Instructions for the task:
Repeat each entry as written, dropping any picture you find.

Given data:
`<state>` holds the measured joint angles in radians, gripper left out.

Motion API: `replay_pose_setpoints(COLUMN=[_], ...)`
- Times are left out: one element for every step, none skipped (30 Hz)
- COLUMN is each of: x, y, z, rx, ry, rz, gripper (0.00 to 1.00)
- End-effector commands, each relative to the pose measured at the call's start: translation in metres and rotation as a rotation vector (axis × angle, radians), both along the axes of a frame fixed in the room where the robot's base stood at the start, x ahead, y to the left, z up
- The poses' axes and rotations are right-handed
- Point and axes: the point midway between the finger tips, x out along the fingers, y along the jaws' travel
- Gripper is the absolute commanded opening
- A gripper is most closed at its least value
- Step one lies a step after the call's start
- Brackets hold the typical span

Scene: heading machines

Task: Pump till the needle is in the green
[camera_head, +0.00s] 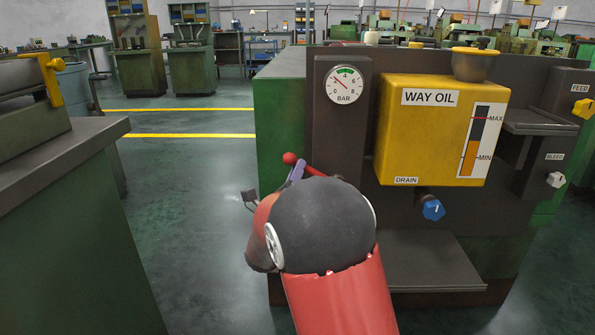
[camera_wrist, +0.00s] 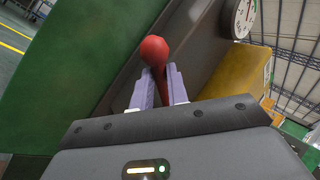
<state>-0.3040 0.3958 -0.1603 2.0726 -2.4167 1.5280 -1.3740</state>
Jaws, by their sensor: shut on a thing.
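The round white pressure gauge (camera_head: 345,84), marked BAR, is on a dark upright panel, with a green band at the top near 4. Its thin needle seems to point up and left, near 2, outside the green. The red pump handle (camera_head: 289,158) ends in a ball knob just left of the panel. In the wrist view the red handle (camera_wrist: 154,50) stands between the two purple fingers, ball beyond their tips. My gripper (camera_head: 297,173) is shut on the handle's shaft; it also shows in the wrist view (camera_wrist: 160,76). My arm hides the handle's lower part.
Right of the gauge is a yellow WAY OIL tank (camera_head: 440,135) with a blue DRAIN knob (camera_head: 433,209) below. A yellow FEED knob (camera_head: 583,108) and white BLEED knob (camera_head: 556,180) are far right. A green-grey machine (camera_head: 60,200) stands left; open floor lies between.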

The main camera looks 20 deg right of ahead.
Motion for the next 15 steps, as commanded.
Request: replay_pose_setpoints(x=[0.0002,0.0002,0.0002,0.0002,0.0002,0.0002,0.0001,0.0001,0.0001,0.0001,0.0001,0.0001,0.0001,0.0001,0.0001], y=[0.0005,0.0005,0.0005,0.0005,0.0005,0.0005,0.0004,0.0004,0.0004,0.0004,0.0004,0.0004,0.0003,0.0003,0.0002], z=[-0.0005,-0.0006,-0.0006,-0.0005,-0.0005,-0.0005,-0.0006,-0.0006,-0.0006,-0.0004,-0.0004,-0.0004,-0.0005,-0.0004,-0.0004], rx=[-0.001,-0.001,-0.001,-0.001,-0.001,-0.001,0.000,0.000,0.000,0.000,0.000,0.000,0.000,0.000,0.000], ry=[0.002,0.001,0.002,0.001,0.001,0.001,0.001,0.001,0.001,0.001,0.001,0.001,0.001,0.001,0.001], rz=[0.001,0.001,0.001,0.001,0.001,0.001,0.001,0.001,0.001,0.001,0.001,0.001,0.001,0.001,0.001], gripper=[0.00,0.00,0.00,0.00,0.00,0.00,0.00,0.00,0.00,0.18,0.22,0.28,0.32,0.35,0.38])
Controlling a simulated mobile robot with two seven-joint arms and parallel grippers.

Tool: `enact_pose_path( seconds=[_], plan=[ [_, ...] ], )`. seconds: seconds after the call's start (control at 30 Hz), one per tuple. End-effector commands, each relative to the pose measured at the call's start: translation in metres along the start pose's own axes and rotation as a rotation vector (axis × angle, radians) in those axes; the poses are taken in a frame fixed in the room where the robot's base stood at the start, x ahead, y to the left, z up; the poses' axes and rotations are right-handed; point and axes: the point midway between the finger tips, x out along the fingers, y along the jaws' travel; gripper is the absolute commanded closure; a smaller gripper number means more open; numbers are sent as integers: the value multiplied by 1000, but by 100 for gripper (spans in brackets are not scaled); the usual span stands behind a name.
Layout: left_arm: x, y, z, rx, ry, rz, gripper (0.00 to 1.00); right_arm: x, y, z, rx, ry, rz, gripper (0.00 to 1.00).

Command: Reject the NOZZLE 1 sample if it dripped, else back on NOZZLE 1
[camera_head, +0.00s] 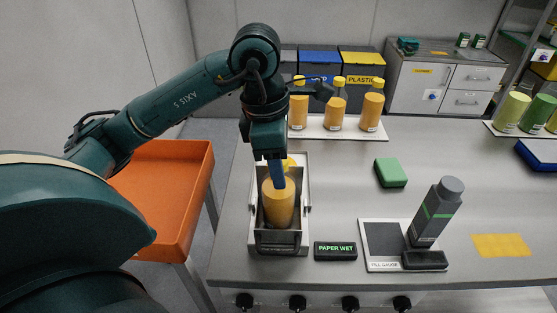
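An orange bottle (278,207) stands inside a metal frame (304,228) near the table's front left. My left gripper (278,182) points down at the top of this bottle and overlaps its neck. The fingers are seen edge-on, so I cannot tell whether they grip it. A yellow piece (291,161) shows just behind the fingers. A small black display (335,251) right of the frame reads "PAPER WET" in green. No nozzle label is readable. My right gripper is not in view.
An orange tray (205,190) stands at left. Capped orange bottles (336,112) stand on a white board behind. A green block (390,172) and yellow cloth (500,245) lie at right. Bins (362,62) stand behind.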

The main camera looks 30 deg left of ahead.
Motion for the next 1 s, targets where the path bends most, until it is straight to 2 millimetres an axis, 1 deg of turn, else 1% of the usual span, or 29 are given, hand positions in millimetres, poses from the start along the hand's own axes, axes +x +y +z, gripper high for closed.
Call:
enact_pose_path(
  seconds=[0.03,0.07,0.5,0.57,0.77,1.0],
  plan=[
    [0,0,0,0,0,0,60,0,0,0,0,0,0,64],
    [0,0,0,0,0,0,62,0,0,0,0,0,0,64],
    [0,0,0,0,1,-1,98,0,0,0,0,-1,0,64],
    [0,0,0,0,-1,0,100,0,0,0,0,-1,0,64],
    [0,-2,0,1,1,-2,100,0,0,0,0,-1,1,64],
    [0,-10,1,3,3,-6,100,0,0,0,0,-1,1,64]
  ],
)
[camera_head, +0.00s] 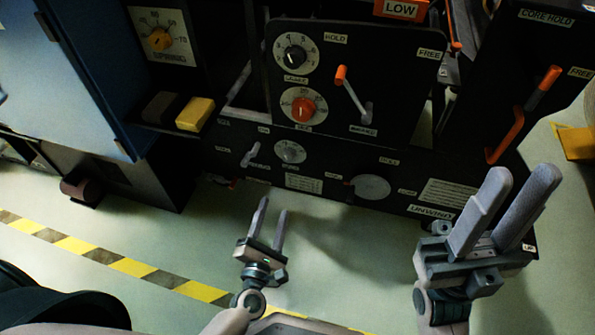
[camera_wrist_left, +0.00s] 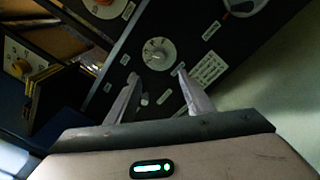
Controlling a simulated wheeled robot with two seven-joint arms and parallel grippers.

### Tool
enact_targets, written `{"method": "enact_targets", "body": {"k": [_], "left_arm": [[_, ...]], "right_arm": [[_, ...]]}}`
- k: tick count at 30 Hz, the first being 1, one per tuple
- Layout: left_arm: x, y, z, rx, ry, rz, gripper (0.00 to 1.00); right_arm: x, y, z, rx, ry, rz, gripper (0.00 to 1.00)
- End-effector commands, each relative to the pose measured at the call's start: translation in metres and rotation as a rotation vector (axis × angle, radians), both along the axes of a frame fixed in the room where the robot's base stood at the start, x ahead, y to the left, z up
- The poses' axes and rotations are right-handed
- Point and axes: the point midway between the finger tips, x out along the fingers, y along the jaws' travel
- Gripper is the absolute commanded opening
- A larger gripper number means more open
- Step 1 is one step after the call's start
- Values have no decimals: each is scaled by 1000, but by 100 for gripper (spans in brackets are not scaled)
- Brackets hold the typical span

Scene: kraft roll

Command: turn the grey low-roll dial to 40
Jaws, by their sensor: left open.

Exercise result:
`<state>` holds the measured joint angles in radians, gripper left out.

Motion API: `replay_pose_setpoints(COLUMN=[_], ...)`
- Times are left out: one element for every step, none skipped (30 Hz)
- COLUMN is each of: x, y, z, rx, ry, rz, gripper (0.00 to 1.00)
- End-effector commands, each relative to the pose measured at the call's start: translation in metres and rotation as a rotation vector (axis × angle, radians), both along the axes of a frame fixed in the room where the robot's base stood at the start, x ahead, y to the left, z up
- The poses' axes and rotations are right-handed
- Point and axes: the point midway between the finger tips, x out along the fingers, y along the jaws' travel
- Gripper is the absolute commanded opening
- A gripper is most closed at its least value
- Step one lies a step after the call's start
- Brackets hold the typical span

Scene: heading machines

Task: Pump till the needle is in the green
[camera_head, +0.00s] 
[camera_wrist, +0.00s] 
<state>-0.3040 0.3958 -0.1603 2.0726 -2.4167 1.5280 -1.3740</state>
Jaws, by their sensor: shut on a thing.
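The round white pressure gauge (camera_head: 345,84), marked BAR, is on a dark upright panel, with a green band at the top near 4. Its thin needle seems to point up and left, near 2, outside the green. The red pump handle (camera_head: 289,158) ends in a ball knob just left of the panel. In the wrist view the red handle (camera_wrist: 154,50) stands between the two purple fingers, ball beyond their tips. My gripper (camera_head: 297,173) is shut on the handle's shaft; it also shows in the wrist view (camera_wrist: 160,76). My arm hides the handle's lower part.
Right of the gauge is a yellow WAY OIL tank (camera_head: 440,135) with a blue DRAIN knob (camera_head: 433,209) below. A yellow FEED knob (camera_head: 583,108) and white BLEED knob (camera_head: 556,180) are far right. A green-grey machine (camera_head: 60,200) stands left; open floor lies between.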

The main camera looks 20 deg right of ahead.
Motion for the next 15 steps, as commanded.
Request: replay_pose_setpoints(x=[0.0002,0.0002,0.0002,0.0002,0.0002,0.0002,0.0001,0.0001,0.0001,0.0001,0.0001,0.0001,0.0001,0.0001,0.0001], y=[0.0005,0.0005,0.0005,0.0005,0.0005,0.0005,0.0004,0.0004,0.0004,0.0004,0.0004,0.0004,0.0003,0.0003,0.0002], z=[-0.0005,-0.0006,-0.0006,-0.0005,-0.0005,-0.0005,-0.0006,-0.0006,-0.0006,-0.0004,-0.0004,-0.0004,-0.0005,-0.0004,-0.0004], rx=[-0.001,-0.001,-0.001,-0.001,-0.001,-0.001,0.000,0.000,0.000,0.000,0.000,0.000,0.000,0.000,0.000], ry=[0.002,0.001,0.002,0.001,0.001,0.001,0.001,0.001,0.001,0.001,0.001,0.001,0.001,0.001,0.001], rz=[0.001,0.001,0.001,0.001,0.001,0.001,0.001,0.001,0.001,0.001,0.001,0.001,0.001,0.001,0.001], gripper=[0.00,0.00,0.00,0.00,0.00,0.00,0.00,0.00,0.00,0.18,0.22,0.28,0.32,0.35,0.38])
Controlling a simulated mobile robot with two seven-joint arms and parallel grippers.

Tool: `enact_pose_path( seconds=[_], plan=[ [_, ...] ], )`. seconds: seconds after the call's start (control at 30 Hz), one per tuple. End-effector commands, each relative to the pose measured at the call's start: translation in metres along the start pose's own axes and rotation as a rotation vector (axis × angle, radians) in those axes; the poses are taken in a frame fixed in the room where the robot's base stood at the start, x ahead, y to the left, z up; the poses' axes and rotations are right-handed; point and axes: the point midway between the finger tips, x out along the fingers, y along the jaws' travel; gripper is the absolute commanded closure; a smaller gripper number means more open; numbers are sent as integers: the value multiplied by 1000, but by 100 for gripper (spans in brackets are not scaled); the usual span stands behind a name.
Layout: left_arm: x, y, z, rx, ry, rz, gripper (0.00 to 1.00); right_arm: x, y, z, rx, ry, rz, gripper (0.00 to 1.00).

Command: Reject the NOZZLE 1 sample if it dripped, else back on NOZZLE 1
[camera_head, +0.00s] 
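An orange bottle (278,207) stands inside a metal frame (304,228) near the table's front left. My left gripper (278,182) points down at the top of this bottle and overlaps its neck. The fingers are seen edge-on, so I cannot tell whether they grip it. A yellow piece (291,161) shows just behind the fingers. A small black display (335,251) right of the frame reads "PAPER WET" in green. No nozzle label is readable. My right gripper is not in view.
An orange tray (205,190) stands at left. Capped orange bottles (336,112) stand on a white board behind. A green block (390,172) and yellow cloth (500,245) lie at right. Bins (362,62) stand behind.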

The main camera looks 30 deg left of ahead.
Motion for the next 1 s, targets where the path bends most, until it is straight to 2 millimetres an axis, 1 deg of turn, else 1% of the usual span, or 29 are given, hand positions in millimetres, poses from the start along the hand's own axes, axes +x +y +z, gripper high for closed.
Call:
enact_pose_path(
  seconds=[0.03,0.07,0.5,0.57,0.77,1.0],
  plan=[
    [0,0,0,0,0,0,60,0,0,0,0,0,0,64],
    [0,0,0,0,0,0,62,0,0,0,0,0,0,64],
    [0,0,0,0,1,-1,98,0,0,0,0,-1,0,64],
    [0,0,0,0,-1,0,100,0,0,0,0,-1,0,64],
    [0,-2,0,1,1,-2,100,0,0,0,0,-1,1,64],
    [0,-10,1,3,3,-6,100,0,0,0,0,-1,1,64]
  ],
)
[camera_head, +0.00s] 
[camera_wrist_left, +0.00s] 
Controlling a simulated wheeled robot with two seven-joint arms and parallel grippers.

### Tool
enact_targets, written `{"method": "enact_targets", "body": {"k": [_], "left_arm": [[_, ...]], "right_arm": [[_, ...]]}}`
- k: tick count at 30 Hz, the first being 1, one per tuple
- Layout: left_arm: x, y, z, rx, ry, rz, gripper (0.00 to 1.00); right_arm: x, y, z, rx, ry, rz, gripper (0.00 to 1.00)
- End-effector commands, each relative to the pose measured at the call's start: translation in metres and rotation as a rotation vector (axis × angle, radians), both along the axes of a frame fixed in the room where the robot's base stood at the start, x ahead, y to the left, z up
- The poses' axes and rotations are right-handed
- Point and axes: the point midway between the finger tips, x out along the fingers, y along the jaws' travel
- Gripper is the absolute commanded opening
- A larger gripper number means more open
- Step 1 is one step after the call's start
- Values have no decimals: each is scaled by 1000, but by 100 for gripper (spans in brackets are not scaled)
- Brackets hold the typical span

Scene: kraft roll

Command: turn the grey low-roll dial to 40
Jaws, by their sensor: left open.

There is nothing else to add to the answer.